Data segment:

— START —

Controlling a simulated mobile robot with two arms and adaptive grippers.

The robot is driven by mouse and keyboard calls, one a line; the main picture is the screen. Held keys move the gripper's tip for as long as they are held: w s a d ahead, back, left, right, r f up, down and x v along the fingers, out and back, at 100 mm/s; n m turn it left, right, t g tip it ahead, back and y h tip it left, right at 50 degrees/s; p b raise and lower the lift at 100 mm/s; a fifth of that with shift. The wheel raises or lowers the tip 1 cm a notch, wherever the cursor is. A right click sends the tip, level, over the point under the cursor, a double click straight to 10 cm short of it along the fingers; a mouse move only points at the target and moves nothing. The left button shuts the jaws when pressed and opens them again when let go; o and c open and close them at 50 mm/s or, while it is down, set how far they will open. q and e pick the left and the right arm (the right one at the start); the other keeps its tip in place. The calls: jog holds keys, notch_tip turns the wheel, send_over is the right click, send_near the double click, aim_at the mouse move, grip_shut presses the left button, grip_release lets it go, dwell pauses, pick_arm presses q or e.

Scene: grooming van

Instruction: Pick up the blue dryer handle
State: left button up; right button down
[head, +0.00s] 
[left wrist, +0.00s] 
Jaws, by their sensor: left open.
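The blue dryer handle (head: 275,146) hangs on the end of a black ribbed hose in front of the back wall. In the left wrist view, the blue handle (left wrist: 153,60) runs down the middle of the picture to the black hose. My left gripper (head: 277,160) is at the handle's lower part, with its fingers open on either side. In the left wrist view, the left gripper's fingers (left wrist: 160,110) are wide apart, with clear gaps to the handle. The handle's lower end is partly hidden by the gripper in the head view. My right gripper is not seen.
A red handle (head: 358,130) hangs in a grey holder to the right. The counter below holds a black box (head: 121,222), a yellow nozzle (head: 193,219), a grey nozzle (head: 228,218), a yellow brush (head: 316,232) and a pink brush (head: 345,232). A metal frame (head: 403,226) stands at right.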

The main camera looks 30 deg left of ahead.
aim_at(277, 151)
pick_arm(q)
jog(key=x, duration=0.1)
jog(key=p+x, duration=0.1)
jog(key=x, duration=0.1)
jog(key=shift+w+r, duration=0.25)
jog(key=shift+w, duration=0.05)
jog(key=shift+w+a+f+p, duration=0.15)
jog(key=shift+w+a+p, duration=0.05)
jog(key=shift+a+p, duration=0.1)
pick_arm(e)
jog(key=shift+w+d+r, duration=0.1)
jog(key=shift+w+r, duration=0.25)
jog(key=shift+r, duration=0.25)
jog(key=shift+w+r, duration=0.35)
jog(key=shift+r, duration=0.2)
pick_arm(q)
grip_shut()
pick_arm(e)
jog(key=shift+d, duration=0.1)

— END —

What you will do: Your task is to reproduce the whole listing exactly.

Full answer:
Controlling a simulated mobile robot with two arms and adaptive grippers.

The robot is driven by mouse and keyboard calls, one a line; the main picture is the screen. Held keys move the gripper's tip for as long as they are held: w s a d ahead, back, left, right, r f up, down and x v along the fingers, out and back, at 100 mm/s; n m turn it left, right, t g tip it ahead, back and y h tip it left, right at 50 degrees/s; p b raise and lower the lift at 100 mm/s; a fifth of that with shift. The wheel raises or lowers the tip 1 cm a notch, wherever the cursor is. A right click sends the tip, level, over the point under the cursor, a double click straight to 10 cm short of it along the fingers; a mouse move only points at the target and moves nothing. The left button shuts the jaws when pressed and opens them again when let go; o and c open and close them at 50 mm/s or, while it is down, set how far they will open. q and e pick the left and the right arm (the right one at the start); the other keeps its tip in place. The calls: jog holds keys, notch_tip turns the wheel, send_over is the right click, send_near the double click, aim_at the mouse move, grip_shut presses the left button, grip_release lets it go, dwell pauses, pick_arm presses q or e.

Scene: grooming van

Instruction: Pick up the blue dryer handle
State: left button up; right button down
[head, +0.00s] 
[left wrist, +0.00s] 
Jaws, by their sensor: left open.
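The blue dryer handle (head: 275,146) hangs on the end of a black ribbed hose in front of the back wall. In the left wrist view, the blue handle (left wrist: 153,60) runs down the middle of the picture to the black hose. My left gripper (head: 277,160) is at the handle's lower part, with its fingers open on either side. In the left wrist view, the left gripper's fingers (left wrist: 160,110) are wide apart, with clear gaps to the handle. The handle's lower end is partly hidden by the gripper in the head view. My right gripper is not seen.
A red handle (head: 358,130) hangs in a grey holder to the right. The counter below holds a black box (head: 121,222), a yellow nozzle (head: 193,219), a grey nozzle (head: 228,218), a yellow brush (head: 316,232) and a pink brush (head: 345,232). A metal frame (head: 403,226) stands at right.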

The main camera looks 30 deg left of ahead.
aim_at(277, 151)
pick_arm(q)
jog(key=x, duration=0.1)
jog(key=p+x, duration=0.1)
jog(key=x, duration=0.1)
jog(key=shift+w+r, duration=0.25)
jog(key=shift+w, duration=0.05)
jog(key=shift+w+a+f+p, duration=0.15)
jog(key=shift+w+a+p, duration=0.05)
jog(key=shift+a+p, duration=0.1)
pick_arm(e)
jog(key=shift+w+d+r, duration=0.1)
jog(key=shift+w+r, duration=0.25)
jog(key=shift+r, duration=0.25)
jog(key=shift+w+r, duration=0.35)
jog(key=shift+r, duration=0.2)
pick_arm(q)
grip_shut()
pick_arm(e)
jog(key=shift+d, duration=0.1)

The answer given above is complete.